Relationship between padding_idx argument of nn.Embedding and padding_value argument of pad_sequence function

coyote · February 19, 2020, 7:58am

Hi everyone,

Here is my question. We’re using pad_sequence and pack_padded_sequence functions to align instances in a batch (i.e. to make them equal in length). Pad_sequence function has an argument called padding_value which is in general set to zero. Morever, there is a padding_idx function in nn.Embedding. My question is that: How should I initialize my vocabulary,embedding layer so that it can be in consistent with pad_sequence? For example, which one of the below is true ?

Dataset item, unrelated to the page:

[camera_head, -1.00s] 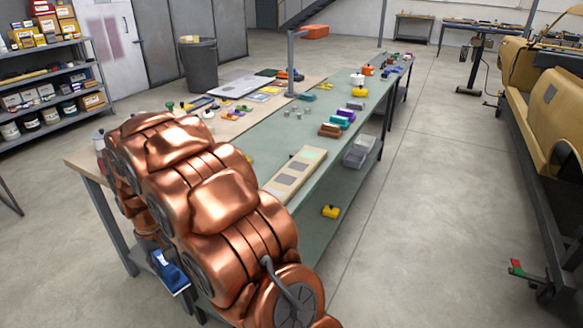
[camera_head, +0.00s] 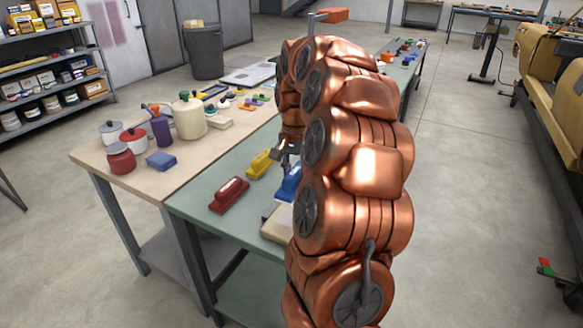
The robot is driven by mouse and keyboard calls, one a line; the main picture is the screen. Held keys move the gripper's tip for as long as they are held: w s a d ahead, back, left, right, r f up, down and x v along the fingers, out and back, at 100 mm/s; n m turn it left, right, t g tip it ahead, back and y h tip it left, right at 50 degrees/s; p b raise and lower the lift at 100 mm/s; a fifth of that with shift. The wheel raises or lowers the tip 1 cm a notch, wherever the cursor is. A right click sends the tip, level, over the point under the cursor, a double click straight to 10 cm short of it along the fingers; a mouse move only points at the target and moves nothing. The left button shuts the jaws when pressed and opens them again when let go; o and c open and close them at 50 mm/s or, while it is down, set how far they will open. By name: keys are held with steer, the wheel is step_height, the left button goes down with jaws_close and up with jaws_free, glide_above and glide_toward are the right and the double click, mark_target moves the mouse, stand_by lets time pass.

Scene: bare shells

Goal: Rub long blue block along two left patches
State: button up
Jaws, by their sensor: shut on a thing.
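My gripper (camera_head: 288,158) is at the far side of my copper arm and is partly hidden by it. It is shut on the long blue block (camera_head: 289,183), which shows only in part at the arm's left edge. The cream patch board (camera_head: 277,227) lies on the green table below and beside the block. Only its left end shows, with a bit of a grey patch; my arm covers the other patches. I cannot tell whether the block touches the board.
A red block (camera_head: 229,195) and a yellow block (camera_head: 261,163) lie left of the board on the green table (camera_head: 200,193).

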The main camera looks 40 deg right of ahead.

unique_words = ['word1','word2']
w2i = { i : unique_words[i] for i in range(0, len(unique_words) ) }
emb_layer = nn.Embedding(len(w2i),emb_size)
pad_sequence(_some_input_here_, batch_first=True, padding_value=0)

or:

 unique_words = ['word1','word2']
 unique_words += ['<<PAD>>']         # I am adding PAD token explicitly into my dictionary
 w2i = { i : unique_words[i] for i in range(0, len(unique_words) ) }
 emb_layer = nn.Embedding(len(w2i),emb_size,padding_idx=0) # Is this necessary ? 
 pad_sequence(_some_input_here_, batch_first=True, padding_value=0)

Could any of you help me on this issue ? Thanks.

coyote · February 19, 2020, 1:09pm

@ptrblck Do you have any idea on this ? Thanks in advance!